* Exercise requirements *
Using the listing below, please gather every line containing the word "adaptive".

--- BEGIN Records to use ---

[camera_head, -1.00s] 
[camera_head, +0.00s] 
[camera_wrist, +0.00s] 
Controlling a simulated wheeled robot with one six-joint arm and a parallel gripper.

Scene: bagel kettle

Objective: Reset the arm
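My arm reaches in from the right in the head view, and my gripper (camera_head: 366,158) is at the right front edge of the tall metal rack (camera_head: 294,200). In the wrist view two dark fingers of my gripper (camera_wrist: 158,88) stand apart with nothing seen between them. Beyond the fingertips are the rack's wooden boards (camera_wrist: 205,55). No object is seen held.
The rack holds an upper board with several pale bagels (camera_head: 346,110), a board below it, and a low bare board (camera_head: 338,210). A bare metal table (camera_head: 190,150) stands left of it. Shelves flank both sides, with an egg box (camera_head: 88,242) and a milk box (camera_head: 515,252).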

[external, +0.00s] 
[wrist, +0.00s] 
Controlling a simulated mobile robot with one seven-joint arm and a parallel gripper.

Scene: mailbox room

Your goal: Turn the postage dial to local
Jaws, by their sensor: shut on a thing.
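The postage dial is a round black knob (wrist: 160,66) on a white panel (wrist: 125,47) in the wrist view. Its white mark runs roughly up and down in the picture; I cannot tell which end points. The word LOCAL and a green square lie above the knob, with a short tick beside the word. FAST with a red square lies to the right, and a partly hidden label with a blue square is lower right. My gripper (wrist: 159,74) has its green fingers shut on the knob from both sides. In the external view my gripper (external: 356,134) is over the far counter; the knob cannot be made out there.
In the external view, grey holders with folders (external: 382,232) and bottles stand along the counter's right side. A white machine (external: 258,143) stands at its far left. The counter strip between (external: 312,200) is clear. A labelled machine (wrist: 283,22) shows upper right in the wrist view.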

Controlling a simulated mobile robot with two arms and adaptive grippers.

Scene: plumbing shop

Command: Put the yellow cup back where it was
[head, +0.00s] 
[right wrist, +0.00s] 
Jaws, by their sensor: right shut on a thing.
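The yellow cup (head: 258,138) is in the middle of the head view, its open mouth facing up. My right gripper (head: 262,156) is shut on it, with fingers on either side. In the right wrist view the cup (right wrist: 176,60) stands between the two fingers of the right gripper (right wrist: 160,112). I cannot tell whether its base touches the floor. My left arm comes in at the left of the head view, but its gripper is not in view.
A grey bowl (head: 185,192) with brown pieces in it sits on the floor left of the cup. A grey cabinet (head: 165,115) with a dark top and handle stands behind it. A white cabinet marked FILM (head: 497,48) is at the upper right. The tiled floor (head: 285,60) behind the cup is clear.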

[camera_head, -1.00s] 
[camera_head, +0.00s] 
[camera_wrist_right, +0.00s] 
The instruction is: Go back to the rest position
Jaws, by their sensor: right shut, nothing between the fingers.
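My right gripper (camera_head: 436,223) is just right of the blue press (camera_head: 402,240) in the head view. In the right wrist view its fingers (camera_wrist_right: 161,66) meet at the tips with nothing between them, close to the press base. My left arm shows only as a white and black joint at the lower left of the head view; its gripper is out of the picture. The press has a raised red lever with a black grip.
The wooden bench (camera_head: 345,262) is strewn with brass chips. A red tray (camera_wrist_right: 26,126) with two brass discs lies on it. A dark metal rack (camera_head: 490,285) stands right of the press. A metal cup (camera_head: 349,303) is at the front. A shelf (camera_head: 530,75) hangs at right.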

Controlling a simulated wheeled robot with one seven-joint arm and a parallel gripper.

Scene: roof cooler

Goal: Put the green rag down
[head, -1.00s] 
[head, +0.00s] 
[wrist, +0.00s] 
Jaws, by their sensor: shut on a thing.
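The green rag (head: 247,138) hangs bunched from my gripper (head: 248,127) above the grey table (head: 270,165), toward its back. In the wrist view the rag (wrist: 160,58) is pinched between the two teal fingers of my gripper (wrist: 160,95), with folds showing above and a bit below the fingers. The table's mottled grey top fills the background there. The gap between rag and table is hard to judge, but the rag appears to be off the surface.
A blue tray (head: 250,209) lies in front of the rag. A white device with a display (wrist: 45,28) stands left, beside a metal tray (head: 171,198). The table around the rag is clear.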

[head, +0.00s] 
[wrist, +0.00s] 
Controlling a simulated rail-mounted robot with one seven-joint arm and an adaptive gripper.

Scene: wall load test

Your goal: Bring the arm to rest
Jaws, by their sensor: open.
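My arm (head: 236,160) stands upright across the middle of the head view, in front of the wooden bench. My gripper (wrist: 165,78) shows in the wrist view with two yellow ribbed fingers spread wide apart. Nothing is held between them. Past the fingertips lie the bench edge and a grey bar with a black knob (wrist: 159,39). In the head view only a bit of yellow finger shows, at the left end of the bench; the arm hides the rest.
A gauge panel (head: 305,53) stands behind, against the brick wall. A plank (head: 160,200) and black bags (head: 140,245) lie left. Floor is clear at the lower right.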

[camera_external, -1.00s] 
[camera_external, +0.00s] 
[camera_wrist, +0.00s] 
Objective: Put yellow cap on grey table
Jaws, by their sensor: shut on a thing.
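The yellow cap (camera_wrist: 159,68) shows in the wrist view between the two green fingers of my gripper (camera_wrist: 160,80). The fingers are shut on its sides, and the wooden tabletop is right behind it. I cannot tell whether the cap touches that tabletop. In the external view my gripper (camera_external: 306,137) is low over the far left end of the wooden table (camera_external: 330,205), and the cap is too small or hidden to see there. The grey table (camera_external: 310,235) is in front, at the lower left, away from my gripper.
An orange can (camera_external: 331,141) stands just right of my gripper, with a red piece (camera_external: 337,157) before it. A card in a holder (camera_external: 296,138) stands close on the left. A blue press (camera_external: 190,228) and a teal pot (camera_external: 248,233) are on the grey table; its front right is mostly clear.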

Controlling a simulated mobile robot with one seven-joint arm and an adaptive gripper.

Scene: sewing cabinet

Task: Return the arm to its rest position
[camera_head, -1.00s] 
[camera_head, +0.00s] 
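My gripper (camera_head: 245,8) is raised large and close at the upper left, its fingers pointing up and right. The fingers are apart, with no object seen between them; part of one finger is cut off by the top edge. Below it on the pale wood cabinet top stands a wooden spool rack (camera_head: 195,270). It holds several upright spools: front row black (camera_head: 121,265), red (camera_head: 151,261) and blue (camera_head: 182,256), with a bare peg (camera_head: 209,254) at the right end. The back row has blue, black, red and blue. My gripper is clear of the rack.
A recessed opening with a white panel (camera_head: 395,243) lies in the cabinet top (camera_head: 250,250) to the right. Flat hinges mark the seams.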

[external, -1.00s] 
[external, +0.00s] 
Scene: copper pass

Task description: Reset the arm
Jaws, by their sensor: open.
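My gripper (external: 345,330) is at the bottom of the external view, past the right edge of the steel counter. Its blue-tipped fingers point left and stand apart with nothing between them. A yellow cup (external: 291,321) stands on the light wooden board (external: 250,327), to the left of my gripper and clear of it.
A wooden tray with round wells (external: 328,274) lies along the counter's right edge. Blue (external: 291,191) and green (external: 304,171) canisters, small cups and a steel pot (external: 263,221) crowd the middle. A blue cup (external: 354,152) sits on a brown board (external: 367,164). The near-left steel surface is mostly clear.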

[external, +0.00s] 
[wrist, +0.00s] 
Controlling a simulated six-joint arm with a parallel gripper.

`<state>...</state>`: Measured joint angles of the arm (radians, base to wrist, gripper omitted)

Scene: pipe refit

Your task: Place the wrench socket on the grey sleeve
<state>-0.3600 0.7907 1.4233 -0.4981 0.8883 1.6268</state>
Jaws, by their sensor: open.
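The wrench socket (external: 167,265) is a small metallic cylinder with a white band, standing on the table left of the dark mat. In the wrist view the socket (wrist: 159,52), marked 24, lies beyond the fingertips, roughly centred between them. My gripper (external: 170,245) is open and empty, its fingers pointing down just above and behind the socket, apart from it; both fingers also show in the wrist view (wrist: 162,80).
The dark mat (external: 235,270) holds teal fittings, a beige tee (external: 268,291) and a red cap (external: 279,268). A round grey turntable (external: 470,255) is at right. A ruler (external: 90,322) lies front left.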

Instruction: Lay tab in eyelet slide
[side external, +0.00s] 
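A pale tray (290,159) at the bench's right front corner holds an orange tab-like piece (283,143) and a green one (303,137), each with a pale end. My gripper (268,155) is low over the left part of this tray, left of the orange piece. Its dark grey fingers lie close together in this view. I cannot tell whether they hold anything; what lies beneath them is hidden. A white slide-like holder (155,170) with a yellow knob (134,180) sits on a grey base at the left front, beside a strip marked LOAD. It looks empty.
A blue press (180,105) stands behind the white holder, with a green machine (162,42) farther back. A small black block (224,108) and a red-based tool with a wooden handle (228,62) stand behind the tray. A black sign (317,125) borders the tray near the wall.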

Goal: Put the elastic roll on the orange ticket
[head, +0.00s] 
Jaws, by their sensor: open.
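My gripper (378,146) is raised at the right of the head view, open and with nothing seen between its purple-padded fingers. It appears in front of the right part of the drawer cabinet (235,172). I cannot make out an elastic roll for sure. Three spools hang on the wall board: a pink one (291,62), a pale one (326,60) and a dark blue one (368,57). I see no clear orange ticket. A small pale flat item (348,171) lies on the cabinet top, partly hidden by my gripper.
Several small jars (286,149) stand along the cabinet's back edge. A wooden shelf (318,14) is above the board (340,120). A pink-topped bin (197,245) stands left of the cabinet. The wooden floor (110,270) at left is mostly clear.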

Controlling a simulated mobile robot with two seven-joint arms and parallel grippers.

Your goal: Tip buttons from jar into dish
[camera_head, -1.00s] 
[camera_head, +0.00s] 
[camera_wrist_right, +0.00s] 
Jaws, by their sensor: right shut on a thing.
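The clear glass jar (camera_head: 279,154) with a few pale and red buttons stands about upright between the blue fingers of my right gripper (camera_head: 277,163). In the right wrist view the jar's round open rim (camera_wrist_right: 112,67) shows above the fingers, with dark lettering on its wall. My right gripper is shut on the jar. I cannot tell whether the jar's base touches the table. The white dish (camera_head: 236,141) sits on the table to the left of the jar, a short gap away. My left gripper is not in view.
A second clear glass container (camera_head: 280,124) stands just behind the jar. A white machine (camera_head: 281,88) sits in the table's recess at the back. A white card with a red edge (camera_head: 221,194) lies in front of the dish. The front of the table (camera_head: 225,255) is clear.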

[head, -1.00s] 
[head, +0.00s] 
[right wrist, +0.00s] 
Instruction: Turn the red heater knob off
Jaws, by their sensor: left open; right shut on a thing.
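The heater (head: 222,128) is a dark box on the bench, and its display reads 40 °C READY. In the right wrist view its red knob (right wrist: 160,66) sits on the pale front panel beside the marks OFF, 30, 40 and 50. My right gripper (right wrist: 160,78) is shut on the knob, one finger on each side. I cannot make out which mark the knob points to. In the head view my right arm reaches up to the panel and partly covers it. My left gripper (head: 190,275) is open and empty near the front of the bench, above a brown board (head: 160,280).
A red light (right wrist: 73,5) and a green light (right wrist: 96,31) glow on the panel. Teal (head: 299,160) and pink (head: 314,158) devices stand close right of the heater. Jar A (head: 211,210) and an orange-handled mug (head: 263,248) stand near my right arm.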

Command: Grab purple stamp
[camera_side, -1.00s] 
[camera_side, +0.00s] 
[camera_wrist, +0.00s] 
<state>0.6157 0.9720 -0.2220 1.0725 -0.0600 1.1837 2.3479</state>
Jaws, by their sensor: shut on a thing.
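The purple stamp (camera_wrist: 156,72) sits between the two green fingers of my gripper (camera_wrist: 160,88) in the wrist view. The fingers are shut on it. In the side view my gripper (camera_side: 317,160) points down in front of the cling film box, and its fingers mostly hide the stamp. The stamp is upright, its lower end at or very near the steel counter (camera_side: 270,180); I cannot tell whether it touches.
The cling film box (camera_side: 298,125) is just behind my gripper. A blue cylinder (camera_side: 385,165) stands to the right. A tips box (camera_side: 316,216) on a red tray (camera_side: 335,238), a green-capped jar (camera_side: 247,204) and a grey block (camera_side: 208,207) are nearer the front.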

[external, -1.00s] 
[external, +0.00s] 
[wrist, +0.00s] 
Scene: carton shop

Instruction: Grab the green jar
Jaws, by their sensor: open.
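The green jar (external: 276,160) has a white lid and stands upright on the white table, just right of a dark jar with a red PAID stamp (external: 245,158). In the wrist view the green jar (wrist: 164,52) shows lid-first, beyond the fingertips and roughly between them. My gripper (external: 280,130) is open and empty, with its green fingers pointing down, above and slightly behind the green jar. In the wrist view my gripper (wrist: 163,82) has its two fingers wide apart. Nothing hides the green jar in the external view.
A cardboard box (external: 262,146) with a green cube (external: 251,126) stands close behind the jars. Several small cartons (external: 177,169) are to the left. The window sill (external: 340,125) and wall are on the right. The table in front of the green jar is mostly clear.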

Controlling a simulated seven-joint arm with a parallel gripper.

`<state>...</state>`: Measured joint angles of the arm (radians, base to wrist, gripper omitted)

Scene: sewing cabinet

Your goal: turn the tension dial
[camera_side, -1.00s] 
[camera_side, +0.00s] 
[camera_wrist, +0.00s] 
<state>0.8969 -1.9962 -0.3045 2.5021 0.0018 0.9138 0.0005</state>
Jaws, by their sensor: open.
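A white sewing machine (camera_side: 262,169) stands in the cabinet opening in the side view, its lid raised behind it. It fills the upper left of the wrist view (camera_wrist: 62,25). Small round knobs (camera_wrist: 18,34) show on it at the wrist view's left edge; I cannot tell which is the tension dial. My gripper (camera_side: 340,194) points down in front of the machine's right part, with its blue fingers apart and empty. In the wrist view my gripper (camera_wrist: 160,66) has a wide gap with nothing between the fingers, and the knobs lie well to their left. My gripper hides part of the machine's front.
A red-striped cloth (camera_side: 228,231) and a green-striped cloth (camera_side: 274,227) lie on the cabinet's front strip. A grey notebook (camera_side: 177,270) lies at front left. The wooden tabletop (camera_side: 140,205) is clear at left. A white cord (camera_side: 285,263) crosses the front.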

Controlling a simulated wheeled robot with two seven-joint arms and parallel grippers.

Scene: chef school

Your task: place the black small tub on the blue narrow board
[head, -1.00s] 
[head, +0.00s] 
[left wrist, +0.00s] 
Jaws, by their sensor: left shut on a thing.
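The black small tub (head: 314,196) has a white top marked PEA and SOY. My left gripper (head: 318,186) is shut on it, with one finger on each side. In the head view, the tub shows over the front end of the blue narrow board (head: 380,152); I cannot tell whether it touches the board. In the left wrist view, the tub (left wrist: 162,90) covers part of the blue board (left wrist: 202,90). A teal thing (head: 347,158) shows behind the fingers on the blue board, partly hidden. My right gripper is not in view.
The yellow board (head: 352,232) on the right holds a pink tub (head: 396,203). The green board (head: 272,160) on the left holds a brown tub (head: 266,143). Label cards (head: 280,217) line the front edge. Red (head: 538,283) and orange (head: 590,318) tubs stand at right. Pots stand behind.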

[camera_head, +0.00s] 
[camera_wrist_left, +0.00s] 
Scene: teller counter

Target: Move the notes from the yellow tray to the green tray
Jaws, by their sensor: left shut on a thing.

--- END Records to use ---

* Task response *
Controlling a simulated mobile robot with two arms and adaptive grippers.
Controlling a simulated rail-mounted robot with one seven-joint arm and an adaptive gripper.
Controlling a simulated mobile robot with one seven-joint arm and an adaptive gripper.

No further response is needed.